In this paper, section IV describe the method of deep learning to recognize characters, which is like the
feature extraction and classification method, this method also first extract the image feature and then
does the classification work but like in feature extraction and classification method researchers need
not design the feature manually. In deep learning method what we have to do is to define the structure
of network and then tune its parameters.
II. MOTIVATION
Many machine learning techniques able to learn and recognize hand written character to a greater extent.
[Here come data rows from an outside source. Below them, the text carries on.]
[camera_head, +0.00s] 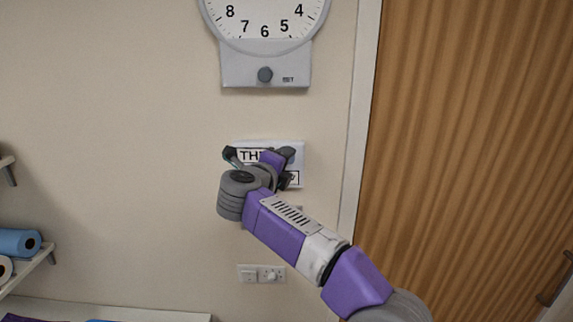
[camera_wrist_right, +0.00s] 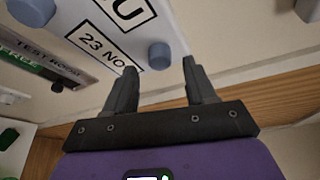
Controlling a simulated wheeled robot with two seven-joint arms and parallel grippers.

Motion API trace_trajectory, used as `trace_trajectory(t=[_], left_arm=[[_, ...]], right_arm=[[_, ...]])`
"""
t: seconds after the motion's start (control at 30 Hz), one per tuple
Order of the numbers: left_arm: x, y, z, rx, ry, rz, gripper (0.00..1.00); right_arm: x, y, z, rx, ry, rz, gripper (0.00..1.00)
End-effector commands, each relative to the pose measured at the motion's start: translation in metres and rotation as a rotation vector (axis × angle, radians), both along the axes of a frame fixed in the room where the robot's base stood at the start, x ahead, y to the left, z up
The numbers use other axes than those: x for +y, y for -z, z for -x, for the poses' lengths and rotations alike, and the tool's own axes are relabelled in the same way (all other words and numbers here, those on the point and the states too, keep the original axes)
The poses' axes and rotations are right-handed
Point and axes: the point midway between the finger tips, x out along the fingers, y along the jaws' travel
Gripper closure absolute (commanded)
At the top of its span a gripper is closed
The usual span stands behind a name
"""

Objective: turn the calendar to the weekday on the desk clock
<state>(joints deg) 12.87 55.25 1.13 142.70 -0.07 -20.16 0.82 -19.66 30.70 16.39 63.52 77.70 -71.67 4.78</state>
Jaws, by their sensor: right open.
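A white wall calendar (camera_head: 299,166) hangs below the wall clock, partly hidden behind my right arm; "TH" shows on its upper card. In the right wrist view the calendar (camera_wrist_right: 183,32) shows "U" and "23 NO" on its cards, cut off or partly covered. A blue-grey round knob (camera_wrist_right: 160,55) sits on its edge. My right gripper (camera_wrist_right: 160,69) is open and empty, its fingertips close to the knob on either side; contact cannot be told. My right gripper is also in front of the calendar in the head view (camera_head: 259,166). No desk clock with a weekday is visible.
A round wall clock (camera_head: 265,22), cut off at the top, has a grey box (camera_head: 240,70) with a knob below. A wooden door (camera_head: 465,140) is right; shelves with rolls (camera_head: 18,242) are left. A "TEST ROOM" sign (camera_wrist_right: 40,58) shows in the wrist view.

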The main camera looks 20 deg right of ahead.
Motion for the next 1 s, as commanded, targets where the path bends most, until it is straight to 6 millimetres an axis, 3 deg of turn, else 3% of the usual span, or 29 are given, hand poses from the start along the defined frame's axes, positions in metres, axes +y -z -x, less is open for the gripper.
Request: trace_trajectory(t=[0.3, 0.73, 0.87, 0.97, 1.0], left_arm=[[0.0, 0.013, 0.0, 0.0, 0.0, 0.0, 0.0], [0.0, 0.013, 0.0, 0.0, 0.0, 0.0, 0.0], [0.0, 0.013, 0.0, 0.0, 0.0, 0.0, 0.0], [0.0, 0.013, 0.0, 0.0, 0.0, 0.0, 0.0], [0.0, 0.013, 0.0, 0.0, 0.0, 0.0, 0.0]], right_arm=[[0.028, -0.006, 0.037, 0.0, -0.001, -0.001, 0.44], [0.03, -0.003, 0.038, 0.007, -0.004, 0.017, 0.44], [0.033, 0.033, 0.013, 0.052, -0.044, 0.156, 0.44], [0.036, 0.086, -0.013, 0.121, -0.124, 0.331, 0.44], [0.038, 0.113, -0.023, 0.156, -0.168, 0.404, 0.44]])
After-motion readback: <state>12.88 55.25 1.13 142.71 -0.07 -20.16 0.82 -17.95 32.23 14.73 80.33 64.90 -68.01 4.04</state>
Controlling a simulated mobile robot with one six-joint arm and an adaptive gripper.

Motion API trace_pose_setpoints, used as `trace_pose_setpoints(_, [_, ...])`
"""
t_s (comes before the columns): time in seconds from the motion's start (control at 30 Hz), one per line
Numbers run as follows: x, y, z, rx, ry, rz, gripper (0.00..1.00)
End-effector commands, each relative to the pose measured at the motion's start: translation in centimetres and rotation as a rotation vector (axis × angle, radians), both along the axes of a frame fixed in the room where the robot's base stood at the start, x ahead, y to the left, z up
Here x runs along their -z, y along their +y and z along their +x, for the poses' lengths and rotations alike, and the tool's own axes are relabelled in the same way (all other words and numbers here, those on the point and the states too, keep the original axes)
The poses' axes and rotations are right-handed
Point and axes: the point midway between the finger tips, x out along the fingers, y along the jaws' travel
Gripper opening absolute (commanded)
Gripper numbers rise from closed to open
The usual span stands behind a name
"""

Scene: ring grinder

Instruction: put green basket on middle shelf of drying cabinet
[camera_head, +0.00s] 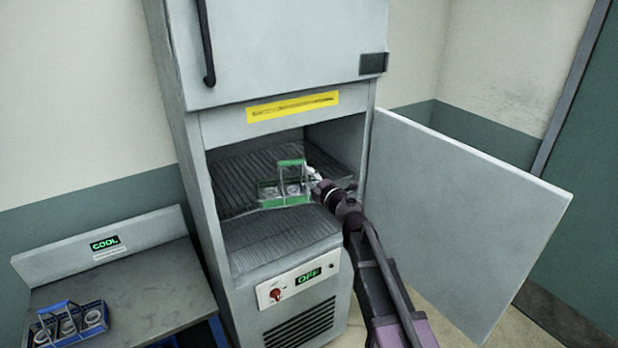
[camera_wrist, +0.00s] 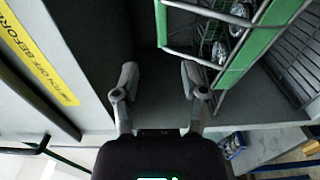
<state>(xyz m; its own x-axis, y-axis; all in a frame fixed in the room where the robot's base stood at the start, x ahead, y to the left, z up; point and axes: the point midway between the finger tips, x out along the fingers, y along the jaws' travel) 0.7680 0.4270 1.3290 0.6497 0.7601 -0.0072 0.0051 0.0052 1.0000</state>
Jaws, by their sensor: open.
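The green basket (camera_head: 284,203) stands upright inside the open drying cabinet (camera_head: 190,140), at the front of the upper of two visible wire racks (camera_head: 235,178). It holds several round metal items. In the wrist view the basket (camera_wrist: 245,58) is ahead and to the right, with its handle frame crossing the top. My gripper (camera_head: 314,180) is at the basket's right side in the head view. In the wrist view my gripper (camera_wrist: 160,82) is open with nothing between its fingers. The right finger looks close to the green frame; I cannot tell if it touches.
The lower rack (camera_head: 280,240) is empty where visible. The open door (camera_head: 465,215) stands to the right of my arm. The upper door (camera_head: 285,50) is shut. A blue basket (camera_head: 70,322) sits on the bench (camera_head: 150,275) at left. The control panel (camera_head: 298,280) reads OFF.

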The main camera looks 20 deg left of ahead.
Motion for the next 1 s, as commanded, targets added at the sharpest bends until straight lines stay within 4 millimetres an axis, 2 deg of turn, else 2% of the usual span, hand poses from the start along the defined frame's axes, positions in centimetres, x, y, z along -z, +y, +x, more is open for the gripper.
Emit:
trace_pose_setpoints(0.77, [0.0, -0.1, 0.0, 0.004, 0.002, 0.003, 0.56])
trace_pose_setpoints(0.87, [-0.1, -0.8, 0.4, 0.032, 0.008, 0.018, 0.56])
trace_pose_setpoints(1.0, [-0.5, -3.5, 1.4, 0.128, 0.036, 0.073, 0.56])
Handwritten character recognition (HCR) is a challenging task because of its variety of handwriting
style by different type of writers in different type of language, this is the main challenge which is face
by many researchers now a day in this field. Since all the information has shifted from handwritten
documents to digital file format because of its reliability and durability. However a large amount of old
documents are still in hand written forms so the attempt to convert them into digital form using manual
typing to copy an existing file takes a lot of time and also require manpower to accurately manage each
document and its copy as well to fulfill the task, this method of conversion is necessary for future
handwritten documents also to make them digital documents. The main problem arises here is the hand
writing styles since every different people has its own approach to handwriting in different language.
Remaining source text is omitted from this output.